# [Written instruction]
Tally up the lines below that include the word "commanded". Answer with the number alone.

# [Extracted data]
☆ ☆ ☆ ☆ ☆ ☆ ☆
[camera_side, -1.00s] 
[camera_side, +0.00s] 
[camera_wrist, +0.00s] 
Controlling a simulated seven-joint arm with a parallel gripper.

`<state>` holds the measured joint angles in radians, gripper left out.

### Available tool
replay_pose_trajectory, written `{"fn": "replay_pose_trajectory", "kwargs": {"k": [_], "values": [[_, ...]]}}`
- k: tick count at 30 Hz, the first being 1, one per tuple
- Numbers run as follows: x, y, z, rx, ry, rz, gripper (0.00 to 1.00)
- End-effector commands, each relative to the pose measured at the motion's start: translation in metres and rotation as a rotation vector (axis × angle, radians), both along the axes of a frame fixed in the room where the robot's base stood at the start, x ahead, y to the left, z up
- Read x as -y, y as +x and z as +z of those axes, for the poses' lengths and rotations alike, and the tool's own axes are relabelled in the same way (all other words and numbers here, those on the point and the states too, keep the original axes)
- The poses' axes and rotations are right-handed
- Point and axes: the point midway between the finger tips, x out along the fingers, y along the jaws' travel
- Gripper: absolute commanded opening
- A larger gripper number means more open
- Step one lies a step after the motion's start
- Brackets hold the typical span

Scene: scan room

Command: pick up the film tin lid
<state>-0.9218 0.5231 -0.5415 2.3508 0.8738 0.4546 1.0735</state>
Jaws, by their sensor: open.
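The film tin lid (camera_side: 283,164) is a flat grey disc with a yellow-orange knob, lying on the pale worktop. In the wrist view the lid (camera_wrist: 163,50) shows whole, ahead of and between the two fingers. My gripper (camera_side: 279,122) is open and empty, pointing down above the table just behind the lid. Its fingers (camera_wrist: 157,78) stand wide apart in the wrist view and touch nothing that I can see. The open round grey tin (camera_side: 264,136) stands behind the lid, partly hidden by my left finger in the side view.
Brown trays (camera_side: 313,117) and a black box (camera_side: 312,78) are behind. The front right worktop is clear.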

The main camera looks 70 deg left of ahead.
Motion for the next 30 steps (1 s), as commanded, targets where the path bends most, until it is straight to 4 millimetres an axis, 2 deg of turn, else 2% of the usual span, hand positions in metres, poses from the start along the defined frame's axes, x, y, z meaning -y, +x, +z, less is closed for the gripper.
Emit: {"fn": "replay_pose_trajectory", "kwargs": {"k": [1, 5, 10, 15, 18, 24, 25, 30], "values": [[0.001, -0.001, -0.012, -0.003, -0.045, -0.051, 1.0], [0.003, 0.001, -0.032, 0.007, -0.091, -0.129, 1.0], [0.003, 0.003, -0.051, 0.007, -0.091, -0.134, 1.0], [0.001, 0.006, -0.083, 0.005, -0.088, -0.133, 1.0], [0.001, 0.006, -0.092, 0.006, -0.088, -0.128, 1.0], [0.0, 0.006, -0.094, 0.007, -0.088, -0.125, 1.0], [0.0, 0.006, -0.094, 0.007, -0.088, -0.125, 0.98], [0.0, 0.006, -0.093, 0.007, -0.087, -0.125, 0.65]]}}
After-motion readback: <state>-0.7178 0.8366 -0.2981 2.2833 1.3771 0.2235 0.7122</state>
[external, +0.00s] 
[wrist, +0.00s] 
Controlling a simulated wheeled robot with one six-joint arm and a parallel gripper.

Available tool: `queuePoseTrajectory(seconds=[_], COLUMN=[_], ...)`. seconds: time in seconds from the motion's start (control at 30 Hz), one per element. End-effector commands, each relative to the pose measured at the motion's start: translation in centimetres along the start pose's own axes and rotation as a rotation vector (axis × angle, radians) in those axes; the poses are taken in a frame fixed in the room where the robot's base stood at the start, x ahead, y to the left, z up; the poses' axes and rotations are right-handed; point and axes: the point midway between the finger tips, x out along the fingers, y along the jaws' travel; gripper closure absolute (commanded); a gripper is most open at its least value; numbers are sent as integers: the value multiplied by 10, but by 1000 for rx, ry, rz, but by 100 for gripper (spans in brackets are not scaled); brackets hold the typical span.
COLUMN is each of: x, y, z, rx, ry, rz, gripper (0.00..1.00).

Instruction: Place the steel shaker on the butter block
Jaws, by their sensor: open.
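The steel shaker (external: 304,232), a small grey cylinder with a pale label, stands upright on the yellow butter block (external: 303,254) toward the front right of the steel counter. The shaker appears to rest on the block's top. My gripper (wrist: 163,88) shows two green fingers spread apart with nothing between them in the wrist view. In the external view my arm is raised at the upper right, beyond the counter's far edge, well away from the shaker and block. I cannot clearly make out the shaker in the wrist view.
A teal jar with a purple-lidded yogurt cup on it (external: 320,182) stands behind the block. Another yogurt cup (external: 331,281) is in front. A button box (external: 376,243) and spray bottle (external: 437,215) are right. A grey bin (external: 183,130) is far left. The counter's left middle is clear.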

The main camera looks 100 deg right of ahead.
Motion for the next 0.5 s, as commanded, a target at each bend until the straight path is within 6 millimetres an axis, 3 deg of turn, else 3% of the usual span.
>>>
☆ ☆ ☆ ☆ ☆ ☆ ☆
# [Solution for this problem]
4